成年年齢引下げに伴い若年者の消費者被害が拡大することを防止するため、実効性ある施策を早急に実現することを求める会長声明
民法の成年年齢を20歳から18歳に引き下げる「民法の一部を改正する法律」(平成30年法律第59号。以下「本法律」という。)の施行日である2022年(令和4年)4月1日まで、あとわずか8か月余りとなった。
これまで未成年者取消権によって悪質商法の被害から保護・救済されてきた未成年者のうち、まだ高校生を含む18歳や19歳の若年者が、これからは取消権を行使できなくなるのである。
本法律が2018年(平成30年)の通常国会で成立した際、成年年齢の引下げによって若年者の消費者被害が拡大する強い懸念から、これを防止するために法施行まで3年10ヶ月という長期間を設け、参議院法務委員会の全員一致による附帯決議において、必ず実現すべき課題が示されていた。
具体的には、法成立後2年以内に、知識、経験、判断力の不足など消費者が合理的な判断をすることができない事情を不当に利用して勧誘し契約を締結させた場合における消費者の取消権(いわゆるつけ込み型不当勧誘取消権)を創設し、若年者の消費者被害を防止し救済を図るために必要な法整備を行うこと、マルチ商法等への対策について検討し必要な措置を講ずること、消費者教育の充実を図り、18歳、19歳の若年者への周知徹底や社会的周知のための国民キャンペーン実施を検討し、施行日までに、措置の実施、効果、国民への浸透について検討し、その状況を公表すること等であった。

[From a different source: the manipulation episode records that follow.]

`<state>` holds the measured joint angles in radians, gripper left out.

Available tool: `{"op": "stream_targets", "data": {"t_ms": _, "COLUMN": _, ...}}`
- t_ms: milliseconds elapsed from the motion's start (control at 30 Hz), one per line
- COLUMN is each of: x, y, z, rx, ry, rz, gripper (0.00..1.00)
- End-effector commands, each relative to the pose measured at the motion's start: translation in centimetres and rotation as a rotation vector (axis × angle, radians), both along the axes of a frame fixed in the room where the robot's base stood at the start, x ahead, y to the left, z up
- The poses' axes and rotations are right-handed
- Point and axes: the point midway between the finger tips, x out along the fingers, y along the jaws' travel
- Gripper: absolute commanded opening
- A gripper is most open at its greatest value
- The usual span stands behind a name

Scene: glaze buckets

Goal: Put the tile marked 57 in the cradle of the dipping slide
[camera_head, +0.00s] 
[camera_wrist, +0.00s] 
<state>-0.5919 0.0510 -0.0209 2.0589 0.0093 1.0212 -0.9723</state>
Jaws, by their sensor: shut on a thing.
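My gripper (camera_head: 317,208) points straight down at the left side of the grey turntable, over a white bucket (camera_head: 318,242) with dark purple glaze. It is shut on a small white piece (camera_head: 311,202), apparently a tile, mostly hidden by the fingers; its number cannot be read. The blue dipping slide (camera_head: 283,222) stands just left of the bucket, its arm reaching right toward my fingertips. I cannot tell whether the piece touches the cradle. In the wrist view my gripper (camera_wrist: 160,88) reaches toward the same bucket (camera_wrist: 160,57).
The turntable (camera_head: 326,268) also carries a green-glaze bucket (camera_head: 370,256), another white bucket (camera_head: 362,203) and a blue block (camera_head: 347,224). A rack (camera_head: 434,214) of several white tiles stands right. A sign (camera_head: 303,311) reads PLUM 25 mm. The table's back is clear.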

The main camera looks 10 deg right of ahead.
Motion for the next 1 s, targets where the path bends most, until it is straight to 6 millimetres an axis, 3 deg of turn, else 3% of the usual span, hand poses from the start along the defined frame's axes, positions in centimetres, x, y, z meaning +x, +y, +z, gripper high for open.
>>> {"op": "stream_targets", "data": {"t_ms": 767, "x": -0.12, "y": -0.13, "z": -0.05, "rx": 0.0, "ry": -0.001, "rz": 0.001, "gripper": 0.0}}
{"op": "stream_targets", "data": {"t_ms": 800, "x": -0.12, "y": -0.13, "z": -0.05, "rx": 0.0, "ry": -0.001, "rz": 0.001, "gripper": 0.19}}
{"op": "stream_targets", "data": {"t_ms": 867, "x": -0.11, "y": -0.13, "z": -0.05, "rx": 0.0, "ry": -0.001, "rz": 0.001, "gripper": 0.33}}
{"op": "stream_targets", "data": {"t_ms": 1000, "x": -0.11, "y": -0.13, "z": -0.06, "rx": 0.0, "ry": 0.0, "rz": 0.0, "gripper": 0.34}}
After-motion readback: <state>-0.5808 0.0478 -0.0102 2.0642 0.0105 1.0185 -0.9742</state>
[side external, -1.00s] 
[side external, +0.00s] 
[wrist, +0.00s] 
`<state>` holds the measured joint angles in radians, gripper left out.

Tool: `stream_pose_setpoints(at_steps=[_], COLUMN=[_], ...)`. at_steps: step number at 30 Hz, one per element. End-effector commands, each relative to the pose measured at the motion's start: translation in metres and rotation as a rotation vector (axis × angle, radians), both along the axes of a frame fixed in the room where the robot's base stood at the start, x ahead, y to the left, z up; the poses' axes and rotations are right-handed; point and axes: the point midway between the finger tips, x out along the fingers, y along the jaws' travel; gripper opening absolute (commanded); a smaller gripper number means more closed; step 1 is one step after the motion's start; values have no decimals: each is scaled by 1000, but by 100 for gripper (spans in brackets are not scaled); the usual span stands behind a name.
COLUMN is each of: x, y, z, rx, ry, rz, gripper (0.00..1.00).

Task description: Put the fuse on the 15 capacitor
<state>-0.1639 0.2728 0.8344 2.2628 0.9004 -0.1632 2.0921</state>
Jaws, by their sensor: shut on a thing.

しかし、本法律成立から3年を経過した現在も「つけ込み型不当勧誘取消権」は創設されておらず、若年者の消費者被害を防止し救済を図るために必要な法整備は整っていない。近年、若年者の間で被害を拡大させているマルチ商法等への対策や被害の予防に必要な消費者教育、特に、未成年者取消権を失うリスクの周知徹底さえ、未だ不十分というほかない。
このままの状況で2022年(令和4年)4月1日を迎えれば、18歳、19歳の若年者への消費者被害拡大という懸念が現実化することは明らかであり、施行まで3年10ヶ月もの準備期間を設けた意味もない。
よって、当会としては、国に対し、成年年齢引下げによって若年者が被る影響や問題点を国民に広く周知し、上記附帯決議に示された被害防止の措置を早急に実現することを強く求めるとともに、仮にこれらを実現できない場合は、未成年者取消権の行使可能年齢引下げの施行時期を延期するよう求める。